Other topics that came up for discussion included the influence of global trends. Young writer Arif Tabassum from Loralai, Balochistan, said that the rejection of literary terms or phrases from other languages, including English, needs to end. He argued that Pashto has the capability to assimilate foreign words and literary genres into its fold: “It will further enrich our language and literature. The fear that we shall lose our identity is unfounded in today’s rapidly changing global scenario; we have to go with the flow.”
Faisal Faran from Karachi discussed mythological references in Pashto literature, claiming that Hafiz Alpuri was the first to use fables and legends in his poetry. “Using such references enrich poetry and fire he imagination of the readers,” Faisal said.
Dr Liaqat Taban, who came from Quetta, brought up the portrayal of the Pashtuns in the media. He told the gathering that there are 12 television and 80 radio channels across the world airing programmes in Pashto language. However, he added, “none of these media outlets are owned by Pashtuns. There are billionaires among Pashtuns. We should have a strong media house from where we can project our true image to the world.”
Dr Abdur Rauf Rafiqi proposed that there should be one institution supervising research on any aspect of Pashto or Pashtun. “I have in my knowledge that four scholars were doing research in Kabul on one topic which I believe is a wastage of time.”

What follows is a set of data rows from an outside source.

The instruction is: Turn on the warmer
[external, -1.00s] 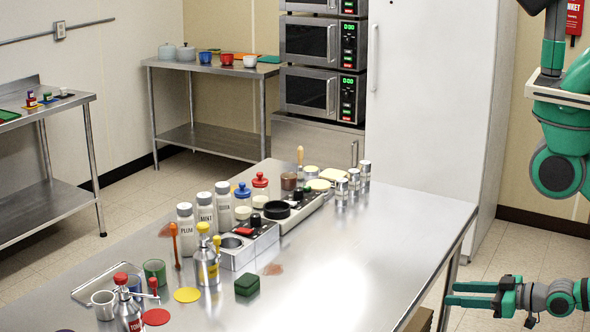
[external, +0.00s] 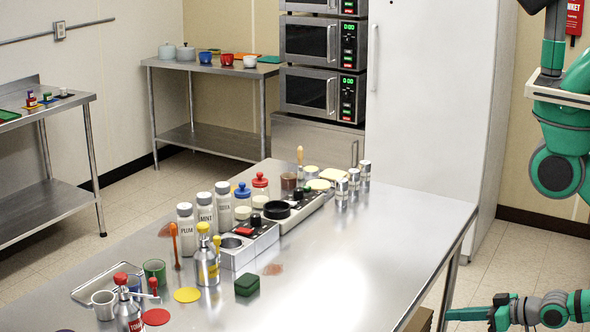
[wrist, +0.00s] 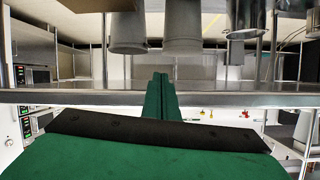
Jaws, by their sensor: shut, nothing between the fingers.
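Two grey appliances sit end to end on the steel table. The nearer has a round metal well, a red control and a black knob (external: 248,245). The farther has a black ring on top with red and green controls (external: 290,211). Neither carries a readable label, so I cannot tell which is the warmer, nor whether either is on. My gripper (external: 449,314) is off the table's right side at lower right, apart from both appliances. Its fingers are together and empty; they also show together in the wrist view (wrist: 161,78).
The steel table (external: 400,225) lies between my gripper and the appliances. Metal shakers (external: 354,180) stand behind. The table's right part is clear.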

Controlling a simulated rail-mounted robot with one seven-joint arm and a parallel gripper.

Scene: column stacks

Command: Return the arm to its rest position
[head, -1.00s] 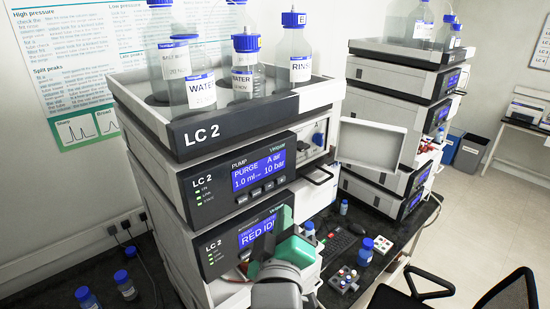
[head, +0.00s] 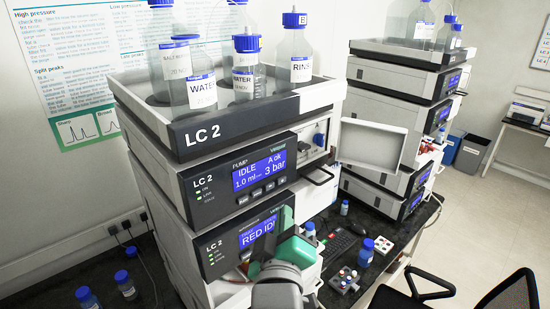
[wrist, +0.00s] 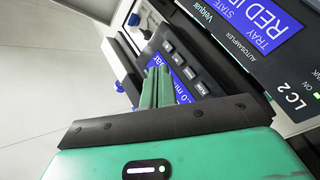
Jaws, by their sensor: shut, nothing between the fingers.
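My gripper (head: 285,214) is green and stands in front of the lower right of the LC 2 stack (head: 184,186) in the head view. It partly covers the autosampler display (head: 255,232), which reads "RED" and a cut-off word. In the wrist view my gripper (wrist: 158,75) has its two green fingers together with nothing between them. The pump display (head: 259,171) reads IDLE, A ok, 1.0 ml and 3 bar.
Several bottles, one labelled WATER (head: 201,92), stand in the tray (head: 190,139) on top of the stack. A black chair (head: 505,295) is at the lower right.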

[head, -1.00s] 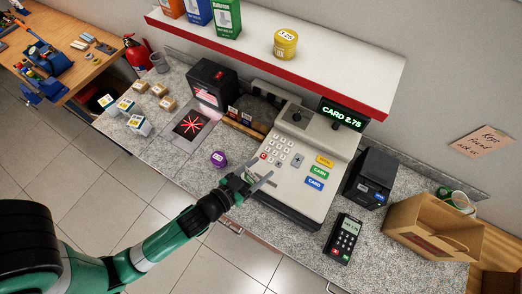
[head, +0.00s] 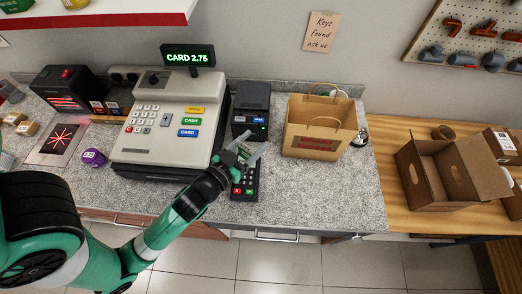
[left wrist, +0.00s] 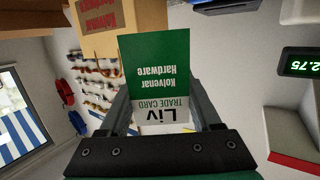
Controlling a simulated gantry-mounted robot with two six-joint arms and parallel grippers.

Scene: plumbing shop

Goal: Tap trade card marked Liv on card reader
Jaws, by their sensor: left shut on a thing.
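My left gripper (head: 245,158) is shut on the trade card. In the left wrist view the card (left wrist: 158,75) is green and white, reads "Kolvenar Hardware", "TRADE CARD" and "Liv", and sits between the two fingers. In the head view only a small part of the card shows at the fingertips. The card reader (head: 243,187) is a dark keypad unit on the counter, and the gripper is over its upper part, hiding its screen. Whether the card touches the reader cannot be told. My right gripper is not in view.
The cash register (head: 170,125), showing CARD 2.75 on its display (head: 188,57), stands left of the reader. A black printer (head: 251,108) stands behind it. A paper bag (head: 318,128) is to the right. The counter (head: 310,195) in front of the bag is clear.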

At the end, 100 old and new Pashto titles were launched. At the joint declaration, scholars were unanimous on a unified Pashto script, a single research body and on jointly promoting literary and cultural activities to beat militancy and establish peace in the region. Sadiq Zarrak, Rokhan Yousafzai, Umar Gul Askar, Mohibullah Shauq, Professor Dr Yar Mohammad, Professor Mahmood Ayaz, Professor Dr Zubair Hassart, Professor Dr Mohammad Azam and Professor Dr Hanif Khalil also spoke at the gathering.